My personal opinions are long-winded and could take up another 1,000 words, so I’ll save them for another day. There are lots of books out there by people much smarter than me, so I’ll leave you with some recommended reading. Do your own research about the conflict.
- The Bible– No matter your faith or beliefs, the text is a historical document that can shed light on some of the places you’ll visit in Palestine.
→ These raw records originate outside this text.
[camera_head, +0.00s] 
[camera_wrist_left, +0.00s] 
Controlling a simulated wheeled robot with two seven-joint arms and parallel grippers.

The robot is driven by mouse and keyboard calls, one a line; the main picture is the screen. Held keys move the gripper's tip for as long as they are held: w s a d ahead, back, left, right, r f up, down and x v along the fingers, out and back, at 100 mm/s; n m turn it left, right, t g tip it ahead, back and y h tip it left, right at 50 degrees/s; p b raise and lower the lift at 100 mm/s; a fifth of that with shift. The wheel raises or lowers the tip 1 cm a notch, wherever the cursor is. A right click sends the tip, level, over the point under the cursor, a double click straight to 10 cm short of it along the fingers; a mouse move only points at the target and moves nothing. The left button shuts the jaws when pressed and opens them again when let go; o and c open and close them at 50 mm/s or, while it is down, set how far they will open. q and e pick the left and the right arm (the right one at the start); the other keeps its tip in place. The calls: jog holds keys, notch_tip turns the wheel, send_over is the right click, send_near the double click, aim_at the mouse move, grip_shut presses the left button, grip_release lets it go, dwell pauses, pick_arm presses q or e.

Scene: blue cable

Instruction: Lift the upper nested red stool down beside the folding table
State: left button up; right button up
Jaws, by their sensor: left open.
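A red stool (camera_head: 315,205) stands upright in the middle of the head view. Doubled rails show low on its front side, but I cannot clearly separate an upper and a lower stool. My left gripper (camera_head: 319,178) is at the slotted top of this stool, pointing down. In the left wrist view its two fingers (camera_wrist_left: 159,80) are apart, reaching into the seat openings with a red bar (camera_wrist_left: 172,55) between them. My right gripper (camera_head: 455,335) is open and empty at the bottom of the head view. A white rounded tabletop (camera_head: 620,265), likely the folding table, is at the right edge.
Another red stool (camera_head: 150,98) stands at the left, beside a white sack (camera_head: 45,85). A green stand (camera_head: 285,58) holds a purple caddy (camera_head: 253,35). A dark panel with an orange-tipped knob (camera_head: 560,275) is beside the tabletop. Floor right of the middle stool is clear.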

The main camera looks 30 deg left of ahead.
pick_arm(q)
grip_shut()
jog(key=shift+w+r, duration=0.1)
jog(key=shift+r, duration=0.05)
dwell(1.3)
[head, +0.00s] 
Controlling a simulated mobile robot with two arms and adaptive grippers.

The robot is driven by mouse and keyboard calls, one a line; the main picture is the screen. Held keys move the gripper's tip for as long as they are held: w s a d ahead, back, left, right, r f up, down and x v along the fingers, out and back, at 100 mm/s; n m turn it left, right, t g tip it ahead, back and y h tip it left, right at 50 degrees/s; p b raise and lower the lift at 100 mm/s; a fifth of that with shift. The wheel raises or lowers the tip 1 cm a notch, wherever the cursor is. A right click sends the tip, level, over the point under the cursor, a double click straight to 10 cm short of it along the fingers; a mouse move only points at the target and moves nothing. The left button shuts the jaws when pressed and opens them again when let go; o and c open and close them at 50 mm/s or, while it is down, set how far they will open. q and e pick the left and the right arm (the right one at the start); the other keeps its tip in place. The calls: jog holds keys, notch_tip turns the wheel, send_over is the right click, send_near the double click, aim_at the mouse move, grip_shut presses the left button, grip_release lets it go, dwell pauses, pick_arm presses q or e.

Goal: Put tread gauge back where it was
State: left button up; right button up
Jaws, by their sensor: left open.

- Travel As a Political Act, Rick Steves– While not about Palestine specifically, this book by the leading travel expert is a must-read for understanding the role you play as a traveler.
If You Go
I traveled to the West Bank with Abraham Tours’ Best of the West Bank tour, which lasts all day and costs around $118 USD. They also run an excellent tour of Hebron that shares both perspectives. You can certainly visit on your own by catching the bus from Damascus Gate, which runs to Ramallah and stops at checkpoints along the way.
Shared taxis are available for onward travel. Give yourself plenty of time to make this journey. Hotels are common and Ramallah even has a hostel. There are no airports in Palestine, so travel is difficult for locals and tourists. Flights are available from Amman, Jordan and Tel Aviv, Israel, but you may be asked about your travels in Palestine at Israeli customs, so be prepared.